If you had told him when he was 18 that someday his life would center around harps, you would likely have gotten a horselaugh.

After high school, Barco spent six years in the Navy, working in demolition. Then he became a machinist in and around Chicago, even helping to make torpedos for a time. "When our government contract was filled, I was out of work. I went to Lyon & Healy harp factory in Chicago to ask if they had a machinist's job," he recalled. "They said no, but how would I like to work at regulating harps?"

Ready for anything, Barco took the job, and he's been at it ever since. "For an Illinois farm boy, I've gone from the ridiculous to the sublime," he laughed. By no stretch a musician himself, he just likes the mechanics of harps; though he does like some pops music, and feels the harp is well suited to it, especially the amplified harp, which he said makes an "OK" sound.

"Working on harps has sort of brought my life all together, making use of both my mechanical aptitude, and my artistic bent," he said.

Barco is a talented wood carver and enjoys doing an especially artistic job, like his recent reconditioning of a 50-year-old harp in striking gold and cobalt blue. He admired also a purple and gold special order that Salvi Harp Co. had just completed. "I have in mind to sometime sculpt a special post," he said.

He makes his headquarters in Woodland Hills, near Los Angeles, which has a concentration of harps because they are used a lot in studio music; but "five harpists do 90 percent of the studio work. I know, because I take care of all their instruments," he said. He's also worked on Harpo Marx's harp, and on Mildred Dilling's the first lady of the harp for many years, who used to tour the community concert circuit with her five-member ensemble.

He also finds considerable work up and down the California coast besides Los Angeles, in San Francisco and San Diego; in New York City and Washington, D.C.; and inland in Albuquerque, New Orleans and Toronto, Canada.

Barco remained in the Lyon & Healy factory for 13 years, then was sent to the West Coast where he did all repairs for the company. Later he transferred to the Salvi Harp Co., based in Italy, which has bought out Lyon & Healy. In 1976 he went independent, opening his own shop for harp repair, sales and service.

"But I have to travel to make it, I'm on the road 50 percent of the time even now," he said. When he joined Salvi, his travels began, and he's been all over the country and the world to Canada, Mexico, Hawaii, Australia, Japan, Italy, Switzerland, Germany and Holland.

"For a long time, Lyon & Healy was the only maker of harps, though Wurlitzer made them before the Depression," said Barco. "Now there are five companies. In America there is also Venus that dates to the late '60s. In Japan, Oyama began about the same time, and Horngacher of Germany. Salvi began in the early '60s."

Barco thinks highly of the Salvi product. "The mechanism is made in Switzerland, and the Italians are very artistic woodworkers," he said.

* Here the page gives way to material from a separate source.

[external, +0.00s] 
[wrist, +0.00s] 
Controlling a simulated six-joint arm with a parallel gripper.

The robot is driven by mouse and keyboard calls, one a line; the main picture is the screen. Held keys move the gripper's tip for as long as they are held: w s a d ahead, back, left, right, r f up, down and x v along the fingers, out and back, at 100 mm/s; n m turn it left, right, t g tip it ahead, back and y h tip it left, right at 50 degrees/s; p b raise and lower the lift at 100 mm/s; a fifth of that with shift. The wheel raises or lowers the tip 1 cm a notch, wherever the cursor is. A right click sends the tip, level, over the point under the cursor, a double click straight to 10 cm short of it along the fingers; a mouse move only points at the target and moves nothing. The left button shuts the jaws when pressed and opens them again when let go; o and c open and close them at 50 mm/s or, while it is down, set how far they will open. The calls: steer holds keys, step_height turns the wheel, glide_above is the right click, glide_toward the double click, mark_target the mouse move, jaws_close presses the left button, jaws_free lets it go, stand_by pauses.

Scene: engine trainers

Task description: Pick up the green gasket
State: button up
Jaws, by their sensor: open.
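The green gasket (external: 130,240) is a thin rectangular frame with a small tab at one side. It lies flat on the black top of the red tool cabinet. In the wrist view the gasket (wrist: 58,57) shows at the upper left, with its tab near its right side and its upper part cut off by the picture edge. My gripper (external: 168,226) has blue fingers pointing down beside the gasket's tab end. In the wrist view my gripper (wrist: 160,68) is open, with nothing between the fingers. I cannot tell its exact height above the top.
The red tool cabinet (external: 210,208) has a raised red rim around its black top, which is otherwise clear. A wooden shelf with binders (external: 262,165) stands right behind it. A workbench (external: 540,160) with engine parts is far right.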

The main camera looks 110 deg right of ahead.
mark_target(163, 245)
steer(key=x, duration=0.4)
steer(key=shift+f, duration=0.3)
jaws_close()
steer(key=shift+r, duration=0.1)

The harp is a prima donna among instruments, with 2,000 moving parts, and a possible 2,187 pedal combinations, counting the natural, sharp and flat of every string on a full-sized instrument. "It's a trade joke that they'll never be able to make a harp synthesizer, because they couldn't make it play out of tune," he laughed. "A harpist spends half the time tuning, and the other half playing out of tune!"

"The harp has a ton of pressure on the strings; from its first day it is trying to pull itself apart, and eventually the pressure wins," said Barco, whose job it is to compensate for this tendency. He adjusts the pedal mechanism, refelts the pedals, lubricates metal-to-metal parts, adjusts the discs, and the pegs, so indispensable for the player's tuning chores.

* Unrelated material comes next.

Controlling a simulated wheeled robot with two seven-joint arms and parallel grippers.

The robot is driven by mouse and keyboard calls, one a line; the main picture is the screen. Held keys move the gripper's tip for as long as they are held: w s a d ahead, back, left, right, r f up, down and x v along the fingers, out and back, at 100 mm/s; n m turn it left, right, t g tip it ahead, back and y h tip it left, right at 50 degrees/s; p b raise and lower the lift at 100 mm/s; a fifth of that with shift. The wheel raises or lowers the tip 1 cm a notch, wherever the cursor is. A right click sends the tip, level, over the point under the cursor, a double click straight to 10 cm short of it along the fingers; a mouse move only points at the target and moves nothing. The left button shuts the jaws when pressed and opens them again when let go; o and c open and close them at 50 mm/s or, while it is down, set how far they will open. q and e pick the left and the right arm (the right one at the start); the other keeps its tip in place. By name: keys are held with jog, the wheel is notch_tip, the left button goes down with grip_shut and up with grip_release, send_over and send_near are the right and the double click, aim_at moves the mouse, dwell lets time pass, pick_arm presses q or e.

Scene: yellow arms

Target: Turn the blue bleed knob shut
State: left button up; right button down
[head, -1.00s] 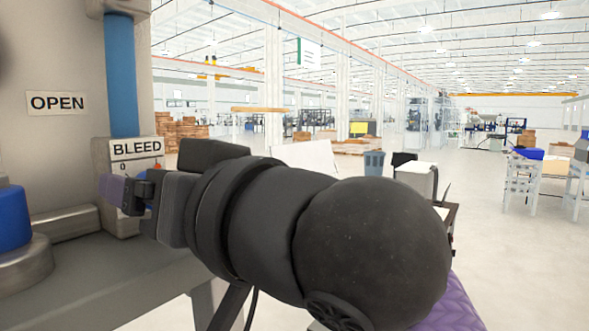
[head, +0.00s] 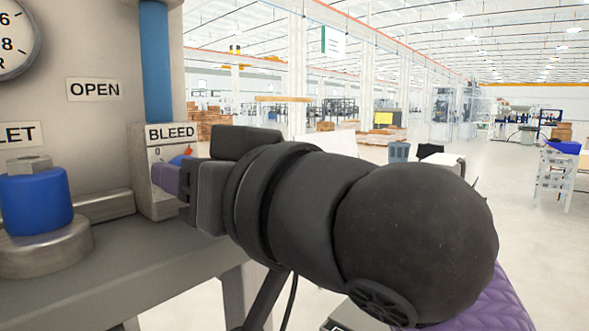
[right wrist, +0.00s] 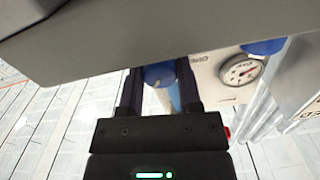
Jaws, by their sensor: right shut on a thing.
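The blue bleed knob (head: 180,160) shows as a small blue patch with a red mark, under the BLEED label (head: 171,133) on a grey block. Most of it is hidden behind my right gripper (head: 170,180), which reaches in from the right. In the right wrist view the blue knob (right wrist: 159,75) sits between the two dark fingers of my right gripper (right wrist: 160,80), which is shut on it. A scale with a 0 shows below the label, but the rest of it is covered. My left gripper is not in view.
A larger blue valve cap (head: 36,203) on a metal base stands to the left. A blue pipe (head: 156,60) rises above the block, near an OPEN sign (head: 94,89) and a gauge (head: 12,45). The grey bench top (head: 130,255) lies below.

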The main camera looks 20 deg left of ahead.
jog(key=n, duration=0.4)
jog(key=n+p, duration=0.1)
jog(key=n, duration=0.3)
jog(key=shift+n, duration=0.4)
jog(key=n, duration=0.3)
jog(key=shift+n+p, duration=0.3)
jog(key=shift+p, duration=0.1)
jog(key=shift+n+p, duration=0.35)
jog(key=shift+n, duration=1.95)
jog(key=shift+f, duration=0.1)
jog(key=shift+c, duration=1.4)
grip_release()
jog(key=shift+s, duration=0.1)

Finally he uses a strobocon, an ingenious instrument designed to scientifically measure when the pins are set just right, so the player can get correct pitches on the open string, or with sharp or flat pedals.

At home, Barco works out of his big roomy garage. (His car with license letters HARP DR is parked outside.) There the walls are crowded with his collections of antique farm tools, which he finds at swap meets, garage sales and auctions, and when he travels, he hits antique shops if possible.

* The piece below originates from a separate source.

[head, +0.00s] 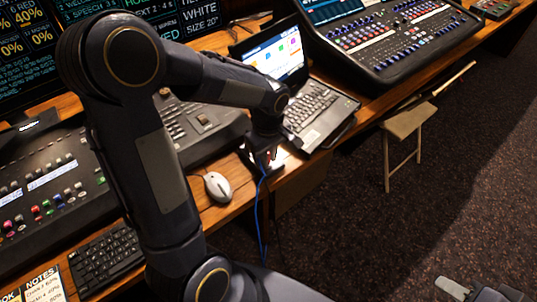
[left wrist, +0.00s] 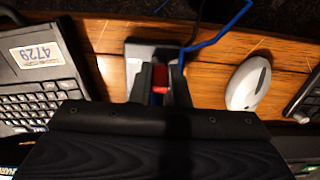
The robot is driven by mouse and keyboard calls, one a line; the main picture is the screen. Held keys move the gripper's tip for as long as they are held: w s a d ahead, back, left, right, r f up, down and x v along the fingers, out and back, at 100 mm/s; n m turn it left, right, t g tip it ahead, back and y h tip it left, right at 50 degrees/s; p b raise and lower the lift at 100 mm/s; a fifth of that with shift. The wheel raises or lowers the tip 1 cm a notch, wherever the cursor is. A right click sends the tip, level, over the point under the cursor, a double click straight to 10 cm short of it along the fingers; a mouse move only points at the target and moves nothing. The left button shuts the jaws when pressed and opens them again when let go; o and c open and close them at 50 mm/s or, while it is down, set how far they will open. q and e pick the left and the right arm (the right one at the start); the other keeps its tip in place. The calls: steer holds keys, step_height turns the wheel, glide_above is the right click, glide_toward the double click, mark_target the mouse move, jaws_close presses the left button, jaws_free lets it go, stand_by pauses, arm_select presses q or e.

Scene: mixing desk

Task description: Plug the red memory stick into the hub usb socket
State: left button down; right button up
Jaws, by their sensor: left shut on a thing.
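The red memory stick (left wrist: 159,78) is between the dark fingers of my left gripper (left wrist: 161,84), which is shut on it. In the left wrist view, the grey hub (left wrist: 146,48) lies just beyond the fingertips near the desk edge, with a blue cable (left wrist: 222,35) running from its side. Another reddish patch shows beside the left finger. Whether the stick touches a socket is hidden by the fingers. In the head view, my left gripper (head: 264,150) points down over the hub at the desk edge. My right gripper (head: 470,291) is partly visible at the bottom right, away from the desk.
A white mouse (head: 217,187) lies left of the hub, and an open laptop (head: 318,110) stands right of it. Mixing consoles (head: 50,190) line the desk. The blue cable hangs over the front edge. A wooden folding stool (head: 408,122) stands on the floor.

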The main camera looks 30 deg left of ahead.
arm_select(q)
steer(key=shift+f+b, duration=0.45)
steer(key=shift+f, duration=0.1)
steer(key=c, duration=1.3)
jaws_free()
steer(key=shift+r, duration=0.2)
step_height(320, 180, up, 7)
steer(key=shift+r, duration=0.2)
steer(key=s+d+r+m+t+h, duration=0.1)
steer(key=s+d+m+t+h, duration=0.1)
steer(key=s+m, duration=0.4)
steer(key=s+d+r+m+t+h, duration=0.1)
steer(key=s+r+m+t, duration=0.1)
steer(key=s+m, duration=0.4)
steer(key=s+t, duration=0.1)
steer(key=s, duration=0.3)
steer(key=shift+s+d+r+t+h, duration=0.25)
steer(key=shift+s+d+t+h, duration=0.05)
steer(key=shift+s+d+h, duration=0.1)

Harps are of course bunglesome instruments. As Barco says, "for a family, first comes the harp, then the station wagon. I've had them brought to me by plane, train, truck, everything but a motorcycle, and I wouldn't be surprised to see that."

Just now there's a lot of trouble with harp snitching, which is not too smart a racket because, like original paintings, it's hard to "fence" them. "One guy stole a harp just down the street from me, and came to me trying to sell it," he said. "He said it had been his mother's, but I knew the serial number already and was waiting for him with the police."

Barco likes what he does, and doesn't ever expect to retire. "I may slow down, not travel any more, but I won't quit," he said.

How about after he's passed the pearly gates? Will they need harp regulators in heaven?

No way, Barco declared with authority. "The harps in heaven are gold, with crystal strings, and they play themselves."

The harp is a prima donna among instruments, with 2,000 moving parts, and a possible 2,187 pedal combinations . . . "It's a trade joke that they'll never be able to make a harp synthesizer, because they couldn't make it play out of tune. A harpist spends half the time tuning, and the other half playing out of tune!"